_What to work on_:
Copy out, from the entries below, each line holding the string "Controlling".

####################

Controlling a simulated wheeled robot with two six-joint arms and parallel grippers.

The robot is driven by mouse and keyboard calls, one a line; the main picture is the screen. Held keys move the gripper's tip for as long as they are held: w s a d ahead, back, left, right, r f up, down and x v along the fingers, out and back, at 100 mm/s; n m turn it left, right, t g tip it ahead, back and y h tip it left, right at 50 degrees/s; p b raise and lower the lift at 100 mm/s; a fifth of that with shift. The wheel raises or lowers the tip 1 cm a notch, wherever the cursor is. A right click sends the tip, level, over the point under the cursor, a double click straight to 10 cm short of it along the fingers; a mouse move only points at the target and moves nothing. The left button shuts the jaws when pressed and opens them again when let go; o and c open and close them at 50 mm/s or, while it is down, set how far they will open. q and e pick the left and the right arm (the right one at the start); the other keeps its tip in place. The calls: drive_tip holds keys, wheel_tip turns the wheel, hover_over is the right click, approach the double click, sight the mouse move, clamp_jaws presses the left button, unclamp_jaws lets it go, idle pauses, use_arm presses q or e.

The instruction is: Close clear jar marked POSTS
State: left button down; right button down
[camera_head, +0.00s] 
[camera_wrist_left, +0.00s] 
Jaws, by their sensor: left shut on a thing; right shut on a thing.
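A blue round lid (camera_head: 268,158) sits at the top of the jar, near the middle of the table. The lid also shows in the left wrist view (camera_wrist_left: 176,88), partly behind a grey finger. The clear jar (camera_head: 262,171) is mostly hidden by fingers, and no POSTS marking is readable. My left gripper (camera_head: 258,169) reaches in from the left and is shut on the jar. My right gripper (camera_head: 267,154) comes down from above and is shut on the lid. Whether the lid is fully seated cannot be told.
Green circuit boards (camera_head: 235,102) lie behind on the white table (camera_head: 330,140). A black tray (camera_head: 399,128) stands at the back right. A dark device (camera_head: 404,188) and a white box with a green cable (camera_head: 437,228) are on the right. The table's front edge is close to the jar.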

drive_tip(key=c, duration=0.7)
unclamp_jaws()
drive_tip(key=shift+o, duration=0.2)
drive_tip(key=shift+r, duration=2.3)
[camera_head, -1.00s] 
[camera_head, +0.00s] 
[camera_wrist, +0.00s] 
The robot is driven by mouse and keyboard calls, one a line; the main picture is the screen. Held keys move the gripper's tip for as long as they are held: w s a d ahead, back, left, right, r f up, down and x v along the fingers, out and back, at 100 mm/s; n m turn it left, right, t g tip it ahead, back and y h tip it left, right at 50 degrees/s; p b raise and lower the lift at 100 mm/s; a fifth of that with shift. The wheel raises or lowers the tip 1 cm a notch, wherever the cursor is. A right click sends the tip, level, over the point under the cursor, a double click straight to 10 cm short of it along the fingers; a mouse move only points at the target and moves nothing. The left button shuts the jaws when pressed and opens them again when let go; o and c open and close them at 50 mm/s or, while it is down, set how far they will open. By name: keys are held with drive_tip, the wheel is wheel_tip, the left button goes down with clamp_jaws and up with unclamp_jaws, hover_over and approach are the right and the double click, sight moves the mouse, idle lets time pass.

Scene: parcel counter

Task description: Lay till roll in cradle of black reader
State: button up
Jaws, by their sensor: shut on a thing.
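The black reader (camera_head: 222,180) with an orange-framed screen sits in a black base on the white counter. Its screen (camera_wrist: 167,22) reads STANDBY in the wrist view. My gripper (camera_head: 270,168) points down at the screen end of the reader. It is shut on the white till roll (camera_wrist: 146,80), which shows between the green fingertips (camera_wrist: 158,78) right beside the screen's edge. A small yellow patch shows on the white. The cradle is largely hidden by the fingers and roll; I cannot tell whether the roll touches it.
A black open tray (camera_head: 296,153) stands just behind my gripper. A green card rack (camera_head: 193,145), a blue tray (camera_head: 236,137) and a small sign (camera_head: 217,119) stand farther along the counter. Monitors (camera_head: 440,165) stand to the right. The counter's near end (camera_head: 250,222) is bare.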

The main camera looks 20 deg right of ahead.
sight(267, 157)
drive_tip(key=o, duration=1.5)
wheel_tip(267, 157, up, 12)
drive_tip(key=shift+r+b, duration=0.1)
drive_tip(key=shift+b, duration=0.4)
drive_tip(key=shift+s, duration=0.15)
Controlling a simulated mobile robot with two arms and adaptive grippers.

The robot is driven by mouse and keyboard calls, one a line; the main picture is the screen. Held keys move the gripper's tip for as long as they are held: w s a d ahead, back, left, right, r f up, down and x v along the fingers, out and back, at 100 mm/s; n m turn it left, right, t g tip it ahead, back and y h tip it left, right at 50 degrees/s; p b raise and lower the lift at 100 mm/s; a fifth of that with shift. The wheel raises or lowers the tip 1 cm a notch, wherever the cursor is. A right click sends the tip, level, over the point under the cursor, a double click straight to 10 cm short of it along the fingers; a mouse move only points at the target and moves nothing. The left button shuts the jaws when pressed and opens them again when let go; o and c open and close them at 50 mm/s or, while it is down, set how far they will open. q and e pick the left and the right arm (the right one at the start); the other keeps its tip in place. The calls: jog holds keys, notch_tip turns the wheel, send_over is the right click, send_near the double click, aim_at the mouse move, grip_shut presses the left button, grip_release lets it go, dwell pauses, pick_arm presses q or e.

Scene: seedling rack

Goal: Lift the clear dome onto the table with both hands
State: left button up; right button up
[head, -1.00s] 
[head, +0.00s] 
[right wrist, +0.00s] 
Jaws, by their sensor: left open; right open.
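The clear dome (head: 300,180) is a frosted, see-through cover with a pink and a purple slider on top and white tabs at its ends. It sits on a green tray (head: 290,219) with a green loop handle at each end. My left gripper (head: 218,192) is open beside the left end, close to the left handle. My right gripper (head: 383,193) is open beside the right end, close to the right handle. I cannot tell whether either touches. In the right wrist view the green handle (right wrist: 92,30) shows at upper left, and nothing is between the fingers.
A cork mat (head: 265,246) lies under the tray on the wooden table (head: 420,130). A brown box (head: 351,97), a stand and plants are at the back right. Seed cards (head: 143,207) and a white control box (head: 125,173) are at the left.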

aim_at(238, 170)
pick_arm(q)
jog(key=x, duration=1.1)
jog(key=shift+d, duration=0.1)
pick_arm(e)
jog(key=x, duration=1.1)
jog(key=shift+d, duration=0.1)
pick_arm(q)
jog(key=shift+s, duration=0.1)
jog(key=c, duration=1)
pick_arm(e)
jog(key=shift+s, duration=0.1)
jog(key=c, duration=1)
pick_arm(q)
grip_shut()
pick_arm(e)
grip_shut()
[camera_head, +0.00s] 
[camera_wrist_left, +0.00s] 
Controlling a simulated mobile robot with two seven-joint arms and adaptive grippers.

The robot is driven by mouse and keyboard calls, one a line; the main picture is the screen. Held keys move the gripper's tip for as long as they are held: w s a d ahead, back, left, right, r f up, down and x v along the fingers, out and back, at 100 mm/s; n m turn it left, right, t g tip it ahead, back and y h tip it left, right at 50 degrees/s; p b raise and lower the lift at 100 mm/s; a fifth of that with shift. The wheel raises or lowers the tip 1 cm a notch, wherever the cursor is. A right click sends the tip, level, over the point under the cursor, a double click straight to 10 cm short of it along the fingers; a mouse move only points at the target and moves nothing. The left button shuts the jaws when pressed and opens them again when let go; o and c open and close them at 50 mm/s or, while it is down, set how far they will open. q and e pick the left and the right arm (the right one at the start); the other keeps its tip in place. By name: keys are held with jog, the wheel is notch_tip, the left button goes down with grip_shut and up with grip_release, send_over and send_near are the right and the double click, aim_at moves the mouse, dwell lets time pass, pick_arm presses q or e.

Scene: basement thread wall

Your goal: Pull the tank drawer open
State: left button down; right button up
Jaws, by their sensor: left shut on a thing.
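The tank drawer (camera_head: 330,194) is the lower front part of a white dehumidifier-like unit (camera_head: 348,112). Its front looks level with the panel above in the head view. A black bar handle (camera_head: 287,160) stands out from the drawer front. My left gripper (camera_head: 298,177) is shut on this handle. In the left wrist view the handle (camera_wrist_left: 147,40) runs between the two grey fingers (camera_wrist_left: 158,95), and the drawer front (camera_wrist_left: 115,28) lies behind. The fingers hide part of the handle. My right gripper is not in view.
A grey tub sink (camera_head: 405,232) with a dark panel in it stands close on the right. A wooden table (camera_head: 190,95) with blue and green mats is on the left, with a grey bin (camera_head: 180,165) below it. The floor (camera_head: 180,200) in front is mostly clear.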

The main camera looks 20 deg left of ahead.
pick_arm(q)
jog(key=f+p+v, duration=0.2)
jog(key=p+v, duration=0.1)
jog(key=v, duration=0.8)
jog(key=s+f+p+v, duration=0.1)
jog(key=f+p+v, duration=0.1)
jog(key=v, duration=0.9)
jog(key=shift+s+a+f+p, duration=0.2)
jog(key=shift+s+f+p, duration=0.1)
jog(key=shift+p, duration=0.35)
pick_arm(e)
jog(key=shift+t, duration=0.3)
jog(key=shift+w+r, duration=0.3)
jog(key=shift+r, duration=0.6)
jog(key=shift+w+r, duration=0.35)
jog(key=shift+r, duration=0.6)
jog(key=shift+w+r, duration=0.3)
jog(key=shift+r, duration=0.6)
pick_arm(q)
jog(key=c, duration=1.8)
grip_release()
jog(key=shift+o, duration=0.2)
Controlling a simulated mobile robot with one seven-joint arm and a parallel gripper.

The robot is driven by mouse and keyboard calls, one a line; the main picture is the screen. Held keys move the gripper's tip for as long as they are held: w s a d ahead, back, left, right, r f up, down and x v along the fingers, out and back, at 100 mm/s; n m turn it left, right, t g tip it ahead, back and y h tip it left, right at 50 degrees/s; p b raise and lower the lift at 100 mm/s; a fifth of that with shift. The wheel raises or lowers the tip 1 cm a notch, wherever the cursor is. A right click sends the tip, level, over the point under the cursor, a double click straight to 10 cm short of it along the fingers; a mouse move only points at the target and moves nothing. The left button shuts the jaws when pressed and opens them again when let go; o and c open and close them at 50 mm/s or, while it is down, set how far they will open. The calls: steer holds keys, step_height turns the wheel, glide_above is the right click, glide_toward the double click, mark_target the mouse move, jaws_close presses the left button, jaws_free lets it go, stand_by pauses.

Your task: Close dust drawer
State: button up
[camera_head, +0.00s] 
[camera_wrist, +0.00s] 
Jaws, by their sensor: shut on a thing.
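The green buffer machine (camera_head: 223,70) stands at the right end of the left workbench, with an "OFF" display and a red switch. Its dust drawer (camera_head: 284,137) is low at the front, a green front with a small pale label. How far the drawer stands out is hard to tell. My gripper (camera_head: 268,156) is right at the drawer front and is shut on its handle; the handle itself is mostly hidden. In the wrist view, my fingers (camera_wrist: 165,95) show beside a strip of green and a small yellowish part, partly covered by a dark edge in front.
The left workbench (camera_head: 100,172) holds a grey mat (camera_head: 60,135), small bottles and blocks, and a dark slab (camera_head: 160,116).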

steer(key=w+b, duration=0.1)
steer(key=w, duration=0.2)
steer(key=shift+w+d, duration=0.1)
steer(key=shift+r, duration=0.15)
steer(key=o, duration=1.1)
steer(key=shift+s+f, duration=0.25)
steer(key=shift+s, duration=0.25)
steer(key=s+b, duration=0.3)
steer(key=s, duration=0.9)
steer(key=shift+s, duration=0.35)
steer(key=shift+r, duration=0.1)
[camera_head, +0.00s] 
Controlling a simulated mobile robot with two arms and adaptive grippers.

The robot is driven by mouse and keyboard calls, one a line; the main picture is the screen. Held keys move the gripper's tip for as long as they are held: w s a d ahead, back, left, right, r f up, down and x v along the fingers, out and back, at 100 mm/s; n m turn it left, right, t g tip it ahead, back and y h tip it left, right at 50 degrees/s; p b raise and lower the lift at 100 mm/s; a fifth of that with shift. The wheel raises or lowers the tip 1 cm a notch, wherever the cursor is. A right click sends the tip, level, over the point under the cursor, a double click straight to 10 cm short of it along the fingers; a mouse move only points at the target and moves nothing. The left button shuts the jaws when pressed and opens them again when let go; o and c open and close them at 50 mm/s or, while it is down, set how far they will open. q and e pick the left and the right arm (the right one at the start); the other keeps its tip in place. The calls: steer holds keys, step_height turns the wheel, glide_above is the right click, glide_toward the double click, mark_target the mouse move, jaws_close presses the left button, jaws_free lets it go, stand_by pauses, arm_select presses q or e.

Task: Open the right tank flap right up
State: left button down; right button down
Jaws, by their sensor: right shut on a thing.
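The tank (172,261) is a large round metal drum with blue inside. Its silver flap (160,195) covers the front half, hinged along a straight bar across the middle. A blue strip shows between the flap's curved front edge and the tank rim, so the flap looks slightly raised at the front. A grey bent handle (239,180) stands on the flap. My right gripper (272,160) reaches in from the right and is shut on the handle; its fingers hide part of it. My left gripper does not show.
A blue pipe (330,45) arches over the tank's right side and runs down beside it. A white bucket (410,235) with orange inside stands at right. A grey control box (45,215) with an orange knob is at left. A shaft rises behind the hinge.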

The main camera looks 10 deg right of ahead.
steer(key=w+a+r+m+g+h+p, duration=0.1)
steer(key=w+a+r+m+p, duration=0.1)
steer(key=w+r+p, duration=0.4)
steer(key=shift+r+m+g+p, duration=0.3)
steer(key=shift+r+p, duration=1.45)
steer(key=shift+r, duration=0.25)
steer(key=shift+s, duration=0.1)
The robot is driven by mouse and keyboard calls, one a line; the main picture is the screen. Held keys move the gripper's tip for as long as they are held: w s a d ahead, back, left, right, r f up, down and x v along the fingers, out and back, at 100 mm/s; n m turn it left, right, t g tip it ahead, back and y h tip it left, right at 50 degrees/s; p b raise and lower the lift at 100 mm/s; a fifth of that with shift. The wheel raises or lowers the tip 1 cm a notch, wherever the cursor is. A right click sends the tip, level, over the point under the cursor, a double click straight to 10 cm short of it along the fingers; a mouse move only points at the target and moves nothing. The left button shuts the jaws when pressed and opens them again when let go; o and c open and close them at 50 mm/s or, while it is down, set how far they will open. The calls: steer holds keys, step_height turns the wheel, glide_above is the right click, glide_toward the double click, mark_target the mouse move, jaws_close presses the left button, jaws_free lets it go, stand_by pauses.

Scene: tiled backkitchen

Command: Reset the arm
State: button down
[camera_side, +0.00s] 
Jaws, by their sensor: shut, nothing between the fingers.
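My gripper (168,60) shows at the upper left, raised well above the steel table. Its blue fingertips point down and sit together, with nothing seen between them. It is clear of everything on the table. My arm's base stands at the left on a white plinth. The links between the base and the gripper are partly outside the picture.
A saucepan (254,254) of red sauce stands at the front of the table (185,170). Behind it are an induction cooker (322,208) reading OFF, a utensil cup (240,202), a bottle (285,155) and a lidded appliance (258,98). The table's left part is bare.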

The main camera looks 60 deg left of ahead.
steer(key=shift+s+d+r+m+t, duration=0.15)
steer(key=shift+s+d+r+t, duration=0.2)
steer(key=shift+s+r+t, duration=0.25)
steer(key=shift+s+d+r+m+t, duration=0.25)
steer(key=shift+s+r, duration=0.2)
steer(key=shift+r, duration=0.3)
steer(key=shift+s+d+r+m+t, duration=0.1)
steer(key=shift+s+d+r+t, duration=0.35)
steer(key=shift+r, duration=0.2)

####################

_Output_:
Controlling a simulated wheeled robot with two six-joint arms and parallel grippers.
Controlling a simulated mobile robot with two arms and adaptive grippers.
Controlling a simulated mobile robot with two seven-joint arms and adaptive grippers.
Controlling a simulated mobile robot with one seven-joint arm and a parallel gripper.
Controlling a simulated mobile robot with two arms and adaptive grippers.

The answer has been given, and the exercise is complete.